By increasing their growth forecast but decreasing their inflation forecast, it's quite clear that they're much more focussed on the deflationary pulse now and what it means for the Australian economy.

Central banks 'throwing everything' but 'can't engineer inflation'

TICKY FULLERTON:  Vimal, how serious is this threat of deflation for Australia?

VIMAL GOR:  Oh, it's massive. It's massive for Australia; it's massive for everywhere in the world.

I mean, when you look, central banks are throwing everything they possibly can at the world financial system and they can't engineer inflation.

TICKY FULLERTON:  I mean, there was supposed to be this movement by central banks to create this: what they call "escape philosophy," which I think is a fantastic phrase, out of the GFC. And it just hasn't delivered?

VIMAL GOR:  No. No, if you look US growth since the GFC, it's been running about 2.5 per cent per year. And whatever they throw at it, they can't get growth higher. And world growth is constantly being revised down by the IMF for OECD.

So every year we get more and more monetary easing and more and more packages, but actually growth slows and deflation and lower inflation, disinflation, become a bigger problem that we're looking at across the world.

TICKY FULLERTON:  So how is the world going to be stimulated. I mean, how are we going to get back on track?

VIMAL GOR:  That's the question. I mean, we're throwing everything we can at it from the monetary side. At some point there's going to have to be a fiscal response. But the way the political systems are across the world right now, I can't see there being bipartisan support to get fiscal policy moving.

And that's the problem: that we're continuing this low-growth funk until the fiscal policy levers are pulled.

'Over-indebted world' still hasn't reached 'peak debt'

TICKY FULLERTON:  Some people suggest a big, sharp shock on the monetary side and just actually change policy now. And, for example, Janet Yellin in the US should continue the march upwards?

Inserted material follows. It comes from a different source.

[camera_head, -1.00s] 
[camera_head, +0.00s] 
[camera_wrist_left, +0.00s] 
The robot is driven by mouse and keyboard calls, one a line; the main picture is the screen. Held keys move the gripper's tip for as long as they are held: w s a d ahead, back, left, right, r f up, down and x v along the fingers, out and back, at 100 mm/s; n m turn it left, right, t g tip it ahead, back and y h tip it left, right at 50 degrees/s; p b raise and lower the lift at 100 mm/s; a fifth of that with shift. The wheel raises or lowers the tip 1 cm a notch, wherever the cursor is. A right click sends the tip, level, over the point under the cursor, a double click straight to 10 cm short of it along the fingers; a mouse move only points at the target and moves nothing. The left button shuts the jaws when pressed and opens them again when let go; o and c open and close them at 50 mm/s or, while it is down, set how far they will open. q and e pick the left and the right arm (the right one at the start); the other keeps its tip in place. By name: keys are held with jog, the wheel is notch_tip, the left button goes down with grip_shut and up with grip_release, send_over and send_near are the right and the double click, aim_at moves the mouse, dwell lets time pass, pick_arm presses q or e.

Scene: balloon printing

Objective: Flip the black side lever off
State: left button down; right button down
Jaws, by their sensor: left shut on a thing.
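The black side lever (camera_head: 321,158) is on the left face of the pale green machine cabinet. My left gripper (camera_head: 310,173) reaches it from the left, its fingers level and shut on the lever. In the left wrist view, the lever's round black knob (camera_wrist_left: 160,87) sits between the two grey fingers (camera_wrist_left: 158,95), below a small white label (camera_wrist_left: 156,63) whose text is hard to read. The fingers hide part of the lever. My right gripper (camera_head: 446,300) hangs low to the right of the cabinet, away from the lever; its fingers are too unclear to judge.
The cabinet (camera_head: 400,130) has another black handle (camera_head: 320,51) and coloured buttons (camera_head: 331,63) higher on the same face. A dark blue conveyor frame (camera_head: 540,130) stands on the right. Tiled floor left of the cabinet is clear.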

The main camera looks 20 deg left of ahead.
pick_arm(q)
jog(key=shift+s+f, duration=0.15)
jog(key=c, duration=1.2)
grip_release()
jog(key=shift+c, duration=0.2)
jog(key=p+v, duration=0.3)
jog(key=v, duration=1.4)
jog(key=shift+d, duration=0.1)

VIMAL GOR:  I think that's completely the wrong... I mean, by hiking rates: I mean, yes, it does help the savings side of the equation and we know that ageing demographics: there are more savers. And that does help them.

But the other side of the equation, which are households and corporates who are largely indebted: I mean, that's a massive problem. So I think: you know, you look at countries which have tried large monetary experiments and you look at Japan as the poster child for that. They've done a massive monetary experiment and actually it's had no impact whatsoever. I think it's because the world is just over-indebted.

TICKY FULLERTON:  Well, this is the issue, isn't it? Because Janet Yellin's in a bit of a possie now because the longer she leaves rates low, the more borrowing, presumably, will continue to go on?

VIMAL GOR:  Yeah. And that's the problem: that you atrophy your money market system the longer rates are lower. But what's the response? I mean, there comes a limit to what central bankers can do. And central bank monetary policy was never meant to be the only policy levers pulled.

TICKY FULLERTON:  So what does this mean about debt? I mean, have we reached peak debt yet?

VIMAL GOR:  I would like to think we have, but I severely... I think we haven't. And if you look at total world debt since the GFC, it's actually been increasing.

And by central bank actions right now, where they're doing quantitative easing packages - for example, what's happening in Europe and Japan - they're forcing corporates to issue more debt so the central banks can buy them back for those programs.

So ultimately, I would expect further programs by the central banks, but at some point we need to get fiscal policy, which will have to be the end game, and the monetisation of debt at some point down the road.

'China the biggest debt bubble we've seen'

TICKY FULLERTON:  What about China? Because, of course, debt accumulation in China: we've had some reasonable inflation figures, but that continues to be a major issue now, doesn't it?

VIMAL GOR:  Yeah. China is the biggest debt bubble we've seen.

Now, China has followed the route of many emerging economies - virtually all emerging economies - but it's done it to multiples of the size. And all of those previous emerging economies have come down the other side and had some kind of crash.

Now, the issue with China is that I have no doubt that they will crash at some point. But the issue is: when does that crash happen? And how much further they can puff up the economy to forestall that crash?

TICKY FULLERTON:  So: back to Australia. And I know you've been buying short-term bonds in the lead-up to that rate decision. What are you thinking about a rate move, perhaps, again in August by the RBA?

VIMAL GOR:  I think trying to pick individual meetings is very difficult. I think that we just need to be focussed on the trajectory of rates, which is much, much lower. And I think that the world is just beginning to realise - and Australia is beginning to realise - this as the start of a new rate cutting cycle by the RBA, and it's not just a tweak at the edges.

So I think rates can probably head down to 1 per cent - and potentially even lower.